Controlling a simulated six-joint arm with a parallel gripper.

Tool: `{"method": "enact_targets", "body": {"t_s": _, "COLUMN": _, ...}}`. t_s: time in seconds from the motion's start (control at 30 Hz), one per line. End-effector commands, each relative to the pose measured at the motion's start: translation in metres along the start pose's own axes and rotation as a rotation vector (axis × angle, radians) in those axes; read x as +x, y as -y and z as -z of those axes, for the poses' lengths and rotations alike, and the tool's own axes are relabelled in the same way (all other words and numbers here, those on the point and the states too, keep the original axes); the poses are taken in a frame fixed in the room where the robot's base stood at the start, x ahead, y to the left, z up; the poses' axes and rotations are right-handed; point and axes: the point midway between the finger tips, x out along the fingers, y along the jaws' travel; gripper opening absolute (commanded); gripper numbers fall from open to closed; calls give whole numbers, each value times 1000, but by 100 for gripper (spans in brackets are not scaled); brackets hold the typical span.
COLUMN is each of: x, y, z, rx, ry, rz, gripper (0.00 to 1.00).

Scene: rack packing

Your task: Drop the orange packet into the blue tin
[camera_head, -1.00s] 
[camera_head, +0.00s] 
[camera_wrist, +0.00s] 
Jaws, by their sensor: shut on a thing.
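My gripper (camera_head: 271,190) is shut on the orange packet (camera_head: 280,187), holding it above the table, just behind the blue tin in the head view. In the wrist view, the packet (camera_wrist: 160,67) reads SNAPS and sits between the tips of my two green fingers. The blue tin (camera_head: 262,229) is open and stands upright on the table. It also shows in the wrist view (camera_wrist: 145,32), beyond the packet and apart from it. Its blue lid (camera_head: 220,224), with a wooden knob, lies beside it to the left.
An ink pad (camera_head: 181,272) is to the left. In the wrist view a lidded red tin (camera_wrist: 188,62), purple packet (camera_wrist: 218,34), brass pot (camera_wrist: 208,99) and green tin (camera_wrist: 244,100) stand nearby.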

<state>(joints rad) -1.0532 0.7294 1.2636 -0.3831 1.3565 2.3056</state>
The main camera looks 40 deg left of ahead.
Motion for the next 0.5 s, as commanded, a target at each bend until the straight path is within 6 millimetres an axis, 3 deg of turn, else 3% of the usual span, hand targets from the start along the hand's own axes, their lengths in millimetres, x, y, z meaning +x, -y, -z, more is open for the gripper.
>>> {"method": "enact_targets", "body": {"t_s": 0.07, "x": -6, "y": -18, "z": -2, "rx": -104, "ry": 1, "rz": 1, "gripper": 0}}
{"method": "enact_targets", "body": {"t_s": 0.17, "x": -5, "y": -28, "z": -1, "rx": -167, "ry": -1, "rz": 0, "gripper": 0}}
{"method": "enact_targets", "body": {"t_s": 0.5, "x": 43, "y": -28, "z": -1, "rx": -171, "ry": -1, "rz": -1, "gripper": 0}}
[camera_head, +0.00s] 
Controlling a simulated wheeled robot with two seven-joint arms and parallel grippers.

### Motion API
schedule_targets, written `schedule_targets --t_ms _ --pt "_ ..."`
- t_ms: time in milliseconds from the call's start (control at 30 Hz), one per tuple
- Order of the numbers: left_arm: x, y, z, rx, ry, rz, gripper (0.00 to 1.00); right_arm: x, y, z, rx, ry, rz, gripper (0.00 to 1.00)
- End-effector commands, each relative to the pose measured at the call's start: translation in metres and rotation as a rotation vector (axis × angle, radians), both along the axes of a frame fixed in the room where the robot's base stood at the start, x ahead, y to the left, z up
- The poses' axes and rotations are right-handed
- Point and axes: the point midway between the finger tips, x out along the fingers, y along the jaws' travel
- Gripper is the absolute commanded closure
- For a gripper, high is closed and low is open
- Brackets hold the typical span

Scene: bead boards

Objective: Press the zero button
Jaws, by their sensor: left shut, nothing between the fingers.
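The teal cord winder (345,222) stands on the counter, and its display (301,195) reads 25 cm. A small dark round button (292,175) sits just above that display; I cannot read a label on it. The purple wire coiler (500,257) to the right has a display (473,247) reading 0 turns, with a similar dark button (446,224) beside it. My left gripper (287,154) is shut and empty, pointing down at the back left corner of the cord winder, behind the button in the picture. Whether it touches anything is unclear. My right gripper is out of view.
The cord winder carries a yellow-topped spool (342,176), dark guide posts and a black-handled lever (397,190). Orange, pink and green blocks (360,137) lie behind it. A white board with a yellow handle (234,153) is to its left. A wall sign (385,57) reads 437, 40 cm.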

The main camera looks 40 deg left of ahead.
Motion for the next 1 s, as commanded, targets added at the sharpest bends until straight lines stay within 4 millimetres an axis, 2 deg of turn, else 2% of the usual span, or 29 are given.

····················

Across the entries above, how many lines contain "where"? Provide only the count.

2